London–The U.S.’s three-year streak of increasing gold jewelry demand came to an end in the third quarter, according to the World Gold Council’s latest Gold Demand Trends report.
The United States saw gold jewelry demand decrease by 1 percent year-over-year in the third quarter 2016 to 26.2 tons, marking the first decline in three years.
This is notable since the first half of 2016 saw the strongest jewelry demand in seven years as the U.S. continued a slow-but-steady recovery in the wake of the financial crisis.
Year-to-date, consumer demand of 74.6 tons is on a par with last year, the WGC said.
The council said that jewelry imports subsided during the quarter as inventory levels across the supply chain are at healthy levels.
It also noted that the uncertainty surrounding the now-over presidential election was responsible for some of the weakness, but added that research also suggests that wealthy consumers have become more reluctant to spend amid concerns about the global economy.
Globally, gold demand was down 10 percent year-over-year in the three-month period on the high gold price, and gold jewelry specifically saw a 21 percent decrease, marking its biggest decline since Q2 2014. It was the lowest third quarter for jewelry demand since 2011.
Year-to-date, jewelry demand has declined 18 percent compared with the same period last year to 1,423.6 tons to mark the lowest Q1 to Q3 total since 2009.
With a few minor exceptions, the WGC reported a decrease in all its monitored consumer markets, with a 28 percent decline in India and a 22 percent decrease in China, the world’s two largest markets for gold, as well as a 35 percent decrease in the Middle East and 31 percent decline in Europe (year-over-year).
High prices were the cause of continued weakness in the jewelry sector, which has seen a “severely depressed” 2016 so far.

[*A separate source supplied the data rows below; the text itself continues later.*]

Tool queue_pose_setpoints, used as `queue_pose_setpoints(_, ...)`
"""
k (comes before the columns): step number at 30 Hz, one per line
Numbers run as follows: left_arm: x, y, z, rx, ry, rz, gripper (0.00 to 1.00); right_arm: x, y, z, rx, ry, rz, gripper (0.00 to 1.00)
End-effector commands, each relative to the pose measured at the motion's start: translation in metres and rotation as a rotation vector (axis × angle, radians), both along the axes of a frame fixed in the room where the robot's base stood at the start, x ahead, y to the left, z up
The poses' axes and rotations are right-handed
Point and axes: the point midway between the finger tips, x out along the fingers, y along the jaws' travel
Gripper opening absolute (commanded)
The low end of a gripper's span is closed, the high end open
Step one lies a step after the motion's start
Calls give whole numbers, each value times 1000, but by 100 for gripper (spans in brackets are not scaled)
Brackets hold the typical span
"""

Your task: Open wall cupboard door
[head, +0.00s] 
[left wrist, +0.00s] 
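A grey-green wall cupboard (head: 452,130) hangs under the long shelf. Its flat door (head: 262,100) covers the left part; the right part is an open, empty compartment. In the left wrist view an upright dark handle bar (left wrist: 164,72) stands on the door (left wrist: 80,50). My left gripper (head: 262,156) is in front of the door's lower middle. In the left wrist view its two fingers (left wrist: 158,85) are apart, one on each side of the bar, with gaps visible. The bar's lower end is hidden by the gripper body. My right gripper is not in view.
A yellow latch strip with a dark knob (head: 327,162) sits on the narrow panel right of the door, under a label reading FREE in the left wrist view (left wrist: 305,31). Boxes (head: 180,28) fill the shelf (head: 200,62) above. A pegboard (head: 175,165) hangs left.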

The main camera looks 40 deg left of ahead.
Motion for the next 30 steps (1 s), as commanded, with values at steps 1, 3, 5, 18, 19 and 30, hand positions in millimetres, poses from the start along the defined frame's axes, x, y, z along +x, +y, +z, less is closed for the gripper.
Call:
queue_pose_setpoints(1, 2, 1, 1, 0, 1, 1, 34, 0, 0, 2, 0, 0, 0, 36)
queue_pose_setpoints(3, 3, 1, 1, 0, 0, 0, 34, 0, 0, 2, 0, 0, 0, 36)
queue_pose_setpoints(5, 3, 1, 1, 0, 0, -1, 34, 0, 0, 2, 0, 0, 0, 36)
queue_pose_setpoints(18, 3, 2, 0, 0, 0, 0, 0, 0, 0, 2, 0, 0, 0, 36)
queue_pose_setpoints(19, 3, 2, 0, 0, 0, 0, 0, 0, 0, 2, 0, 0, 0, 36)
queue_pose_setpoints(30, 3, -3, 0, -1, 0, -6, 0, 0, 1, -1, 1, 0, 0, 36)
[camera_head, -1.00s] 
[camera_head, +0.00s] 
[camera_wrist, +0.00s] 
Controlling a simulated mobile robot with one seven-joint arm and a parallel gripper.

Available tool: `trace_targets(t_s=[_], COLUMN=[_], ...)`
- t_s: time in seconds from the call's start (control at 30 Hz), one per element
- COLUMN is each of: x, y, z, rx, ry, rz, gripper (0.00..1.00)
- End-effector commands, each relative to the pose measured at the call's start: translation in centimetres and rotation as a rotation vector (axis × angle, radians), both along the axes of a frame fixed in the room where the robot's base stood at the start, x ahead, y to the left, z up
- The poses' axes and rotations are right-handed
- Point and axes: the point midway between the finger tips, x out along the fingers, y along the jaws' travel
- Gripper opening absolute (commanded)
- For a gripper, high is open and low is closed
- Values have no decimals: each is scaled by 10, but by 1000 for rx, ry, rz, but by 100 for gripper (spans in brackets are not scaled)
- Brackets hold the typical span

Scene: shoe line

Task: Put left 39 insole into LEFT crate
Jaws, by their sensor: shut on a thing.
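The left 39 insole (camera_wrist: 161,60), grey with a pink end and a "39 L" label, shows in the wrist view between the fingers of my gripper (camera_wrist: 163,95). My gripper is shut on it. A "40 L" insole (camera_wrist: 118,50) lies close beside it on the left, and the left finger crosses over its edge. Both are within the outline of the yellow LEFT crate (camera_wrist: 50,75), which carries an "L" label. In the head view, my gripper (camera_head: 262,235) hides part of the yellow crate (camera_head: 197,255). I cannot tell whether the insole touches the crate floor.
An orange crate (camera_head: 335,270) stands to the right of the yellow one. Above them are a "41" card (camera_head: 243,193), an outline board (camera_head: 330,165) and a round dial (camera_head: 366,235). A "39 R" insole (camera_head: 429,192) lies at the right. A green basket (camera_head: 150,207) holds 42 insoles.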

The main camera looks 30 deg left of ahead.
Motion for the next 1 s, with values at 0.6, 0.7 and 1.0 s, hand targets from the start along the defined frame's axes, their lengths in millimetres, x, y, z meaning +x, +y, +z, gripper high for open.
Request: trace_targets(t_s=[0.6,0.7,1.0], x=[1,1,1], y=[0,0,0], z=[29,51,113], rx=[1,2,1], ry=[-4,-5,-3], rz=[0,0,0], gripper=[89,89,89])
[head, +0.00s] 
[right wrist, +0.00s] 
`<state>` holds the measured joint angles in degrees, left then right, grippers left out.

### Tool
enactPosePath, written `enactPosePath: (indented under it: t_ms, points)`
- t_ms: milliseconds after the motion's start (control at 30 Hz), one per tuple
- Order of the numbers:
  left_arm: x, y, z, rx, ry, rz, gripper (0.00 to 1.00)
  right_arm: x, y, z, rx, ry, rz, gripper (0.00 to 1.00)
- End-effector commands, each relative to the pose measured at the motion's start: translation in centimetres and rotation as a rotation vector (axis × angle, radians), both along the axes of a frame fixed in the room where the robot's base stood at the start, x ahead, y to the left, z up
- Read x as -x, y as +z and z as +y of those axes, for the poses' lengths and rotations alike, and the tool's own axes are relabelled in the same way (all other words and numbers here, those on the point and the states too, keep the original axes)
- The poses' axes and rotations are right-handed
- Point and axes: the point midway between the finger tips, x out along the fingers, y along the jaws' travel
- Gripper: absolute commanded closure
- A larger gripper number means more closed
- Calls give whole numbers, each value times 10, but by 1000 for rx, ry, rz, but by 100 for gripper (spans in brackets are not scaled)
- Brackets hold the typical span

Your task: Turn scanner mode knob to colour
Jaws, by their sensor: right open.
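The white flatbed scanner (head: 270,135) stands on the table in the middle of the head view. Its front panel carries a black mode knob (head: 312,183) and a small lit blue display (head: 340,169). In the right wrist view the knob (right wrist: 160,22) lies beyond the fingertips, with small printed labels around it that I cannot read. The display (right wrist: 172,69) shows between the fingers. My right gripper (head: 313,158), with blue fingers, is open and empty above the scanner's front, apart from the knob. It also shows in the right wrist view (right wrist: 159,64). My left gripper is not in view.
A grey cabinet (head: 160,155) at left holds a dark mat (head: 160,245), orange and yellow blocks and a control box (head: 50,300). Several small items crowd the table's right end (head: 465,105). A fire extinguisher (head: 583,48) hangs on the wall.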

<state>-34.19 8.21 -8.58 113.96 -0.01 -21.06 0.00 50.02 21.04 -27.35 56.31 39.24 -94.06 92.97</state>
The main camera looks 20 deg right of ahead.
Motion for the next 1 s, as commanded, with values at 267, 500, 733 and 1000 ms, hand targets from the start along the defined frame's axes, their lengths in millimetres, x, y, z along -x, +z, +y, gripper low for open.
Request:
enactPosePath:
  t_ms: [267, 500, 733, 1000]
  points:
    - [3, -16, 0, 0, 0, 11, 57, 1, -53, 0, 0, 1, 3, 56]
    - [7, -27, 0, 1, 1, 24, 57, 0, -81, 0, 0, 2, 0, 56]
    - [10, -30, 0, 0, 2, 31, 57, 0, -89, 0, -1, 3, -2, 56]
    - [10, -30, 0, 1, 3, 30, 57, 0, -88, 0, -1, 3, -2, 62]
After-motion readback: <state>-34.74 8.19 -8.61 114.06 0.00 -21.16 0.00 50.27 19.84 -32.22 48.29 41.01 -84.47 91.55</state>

The council said that the fourth quarter should see a recovery, with the drop of the gold price in October and the approach of key buying and gifting seasons, but it doesn’t expect a “clear revival” as pressures remain, Chinese consumers are changing their tastes, consumer environments in Europe and the U.S. remain hesitant, and more.
U.S. Consumer Trends
The first half of 2016 saw the strongest level of jewelry demand in the nation for seven years as the market continued its slow economic recovery.
With that in mind, the WGC surveyed 2,000 females in the U.S. between the ages of 18 and 65 to discover the motives and behaviors of gold jewelry consumers.
The survey found that gold does still play an important role in the U.S. jewelry market, with almost two-thirds of respondents stating that they own gold jewelry and 11 percent indicating they intend to buy gold jewelry within the next 12 months.
It also found that 14-karat gold is dominant in the U.S. market.
Of the consumers who had bought gold jewelry within the past year, 46 percent bought 14 karat while 22 percent purchased 18 karat.
Meanwhile, branding does not seem to play a big role in gold jewelry purchases in the country, with 45 percent of consumers who had bought gold jewelry saying it was unbranded, compared with 29 percent and 35 percent for diamond and platinum jewelry, respectively.
This appears to be a trend in the market, the WGC said, as “multi-line retailers dominate, and have been gaining market share at the expense of specialty jewelry merchants, who have suffered severe sales shrinkage so far this year.”
Even though purchasing via the internet continues to be an important part of the industry, the in-store experience still is a crucial aspect as well: 55 percent of survey-takers saying they sought ideas at stores before making a purchase, followed by opinions and suggestions from friends and family.
For millennials, however, this was a little different–while they still used stores and friends and families, online blogs were the most popular part of deciding about a purchase.
Though the WGC found that the U.S. gold market still isn’t where it was 10 years ago, there appears to be plenty of latent demand in the U.S., where “share of mind” is greater than the actual “share of purchase.”
This latent demand is a positive thing for retailers, even though the WGC noted that it’s not easy to convert that directly to sales, especially as U.S. consumers think it is somewhat unaffordable and fine jewelry underperforms with the younger generations.
They will need to “tackle consumers’ price and affordability perceptions, for example, by continuing to develop and market pieces at lower price points, and by developing online strategies to engage more effectively with the younger generation.”